Does the Vatican have the ability to influence the precepts of other religions? Can it “teach” members of other faiths about religion’s use and misuse of violence?
MR. WEIGEL: That’s unlikely, but perhaps, out of a genuine conversation in which all the interlocutors are committed to the truth, some common moral understandings can be achieved.
Were there to be broad agreement among Catholic and Muslim leaders that the killing of innocents in the name of God is always offensive to God, that might have a salutary effect in dampening the enthusiasm for, say, suicide bombings.
Before becoming pope, the then Cardinal Ratzinger expressed skepticism about Turkey eventually joining the European Union, suggesting Turkish membership would compromise Europe’s cultural identity. How would the Vatican define that identity?

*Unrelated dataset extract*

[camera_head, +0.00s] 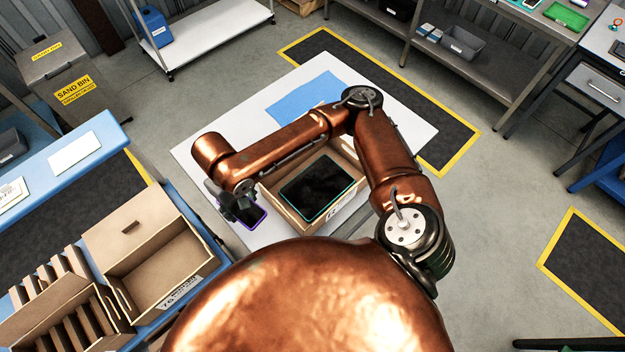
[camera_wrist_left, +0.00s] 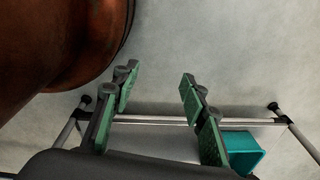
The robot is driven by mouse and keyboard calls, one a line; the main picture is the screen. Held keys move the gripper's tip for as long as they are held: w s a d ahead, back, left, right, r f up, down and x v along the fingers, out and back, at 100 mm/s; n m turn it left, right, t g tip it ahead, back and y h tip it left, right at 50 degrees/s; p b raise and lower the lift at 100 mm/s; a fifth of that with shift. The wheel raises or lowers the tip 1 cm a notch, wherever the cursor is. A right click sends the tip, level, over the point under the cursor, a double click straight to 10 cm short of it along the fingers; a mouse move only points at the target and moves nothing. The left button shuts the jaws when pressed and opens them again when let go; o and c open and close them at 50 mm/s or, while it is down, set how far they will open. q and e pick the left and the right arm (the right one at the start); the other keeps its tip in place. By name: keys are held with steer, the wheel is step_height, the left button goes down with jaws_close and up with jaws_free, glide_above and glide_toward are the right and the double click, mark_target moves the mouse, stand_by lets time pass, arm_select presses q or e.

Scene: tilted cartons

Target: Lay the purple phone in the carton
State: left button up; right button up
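The purple-edged phone (camera_head: 250,214) has a dark face and is held in my right gripper (camera_head: 236,203), out over the left edge of the white table. An open carton (camera_head: 288,217) stands on that table, just right of the phone, with a dark teal-edged tablet (camera_head: 318,187) lying in it. Another open carton (camera_head: 158,262) stands tilted on the blue bench at lower left and looks empty. My right forearm hides part of the table carton's far side.
A blue sheet (camera_head: 303,97) lies on the white table (camera_head: 215,125). Slotted cardboard pieces (camera_head: 60,295) stand beside the tilted carton.

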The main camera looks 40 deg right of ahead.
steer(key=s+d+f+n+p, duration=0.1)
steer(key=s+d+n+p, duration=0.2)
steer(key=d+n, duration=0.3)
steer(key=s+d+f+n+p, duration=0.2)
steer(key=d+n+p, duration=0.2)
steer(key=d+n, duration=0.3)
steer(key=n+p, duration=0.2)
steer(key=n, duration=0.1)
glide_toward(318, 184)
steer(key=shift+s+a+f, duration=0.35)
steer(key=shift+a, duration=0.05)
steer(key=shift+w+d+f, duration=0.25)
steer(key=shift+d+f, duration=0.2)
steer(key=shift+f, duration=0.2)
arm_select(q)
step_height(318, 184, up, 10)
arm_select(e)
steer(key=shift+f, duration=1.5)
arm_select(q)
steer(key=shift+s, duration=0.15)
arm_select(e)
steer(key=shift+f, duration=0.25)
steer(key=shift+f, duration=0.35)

MR. WEIGEL: Perhaps it would be more accurate to say that Cardinal Ratzinger argued that, were the EU to admit Turkey, it would be conceding that the EU is not the political expression of a common civilization, but a set of pragmatic economic and political arrangements, period. That was certainly not what the founders of modern “Europe” – Alcide de Gasperi, Robert Schuman, Konrad Adenauer – thought they were doing: they thought they were laying the foundations for the reconstitution of something like a res publica Christiana, at least in broad cultural terms.
Are there special steps Benedict should take during his visit to Turkey to promote better Catholic-Islamic relations?
DR. ESPOSITO: Benedict XVI’s upcoming visit to Turkey could be an occasion to demonstrate in his public pronouncements his respect for Islam and Muslims and his desire to continue the major accomplishments that the Catholic Church has made since Vatican II in Catholic-Muslim dialogue. It will also provide an occasion for him to clarify or modify his statement regarding Turkey’s place in Europe. If there is no movement on the theological and political fronts in coming years, then Catholic-Muslim dialogue, indeed the Vatican’s commitment to interreligious dialogue, will be seriously undermined.